M. Mercer: La collaboration a été excellente; nous avons discuté de certains points avec l'Association canadienne des policiers dont le président a d'ailleurs travaillé dans un bureau de douanes pendant quelques jours afin de se rendre compte du travail que nous effectuons et ainsi, comprendre nos préoccupations.
Nous avons actuellement affaire avec des compétences relevant de la GRC; nous servons d'adjoints et c'est justement le problème. Nous travaillons bien en collaboration, mais nous inquiétons au sujet de la sécurité. Si je suis dans le port de Halifax avec un agent de police de Halifax, je ne bénéficie pas de la même protection que lui; c'est ce qui m'inquiète.
Le sénateur Pépin: Parce que vous n'êtes pas armé.
M. Mercer: Je n'ai pas l'équipement dont il dispose. Je mets deux vies en péril à ce moment-là -- la mienne et la sienne. C'est ce qui nous inquiète. Il doit me protéger, car je n'ai pas l'équipement voulu. Je possède l'expertise et les compétences pour fouiller un navire à la recherche de produits de contrebande; il possède l'expertise qui lui permet de détenir l'élément criminel que nous pouvons confronter. Nous voulons que nos agents soient correctement équipés et formés pour faire efficacement le travail que l'on attend d'eux.
[Français]
Le sénateur Pépin: Vous n'êtes pas convaincu que l'entraînement qu'ils vont recevoir va être suffisant?
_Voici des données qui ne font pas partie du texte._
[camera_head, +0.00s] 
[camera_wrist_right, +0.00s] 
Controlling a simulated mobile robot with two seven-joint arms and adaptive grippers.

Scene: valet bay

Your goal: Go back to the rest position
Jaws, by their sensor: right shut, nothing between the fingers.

M. Mercer: C'est vrai, je ne suis pas convaincu. Mais il faut comprendre que nous sommes la première personne qui entre en contact avec le contrevenant. Une équipe spécialisée a besoin de tout l'équipement et de tout l'entraînement tout de suite, pas demain. Tous nos douaniers ont besoin d'entraînement.
Par exemple, à Halifax, aujourd'hui, un douanier travaille au port, demain, il travaillera à l'aéroport et dans les jours suivants, il travaillera seulement au bureau. On ne peut pas dire à un douanier de travailler uniquement au port d'Halifax. Demain, si un douanier n'est pas disponible, on va utiliser quelqu'un qui n'a pas eu l'entraînement et qui ne sait pas comment utiliser l'équipement.
Le sénateur Pépin: Combien de temps croyez-vous que cela peut prendre pour que tout le monde soit entraîné avant que la loi ne soit appliquée et que les gens se sentent en sécurité pour travailler?
[Traduction]
Mme Dwyer: Nous avons près de 2 500 inspecteurs des douanes et près de 1 000 autres employés sont au niveau de surintendant. Vous devez comprendre qu'avant de devenir inspecteur des douanes, il faut suivre un programme de 14 semaines au collège Rigaud. La formation supplémentaire prévue durerait environ deux semaines; il est facile de calculer combien de temps il faudrait pour former les 2 500 inspecteurs des douanes. Si je comprends bien, la mise en oeuvre est prévue pour 1999; par conséquent, si nous commençons à nous entendre avec le ministère dès aujourd'hui, il est probable que tout le monde peut recevoir la formation nécessaire.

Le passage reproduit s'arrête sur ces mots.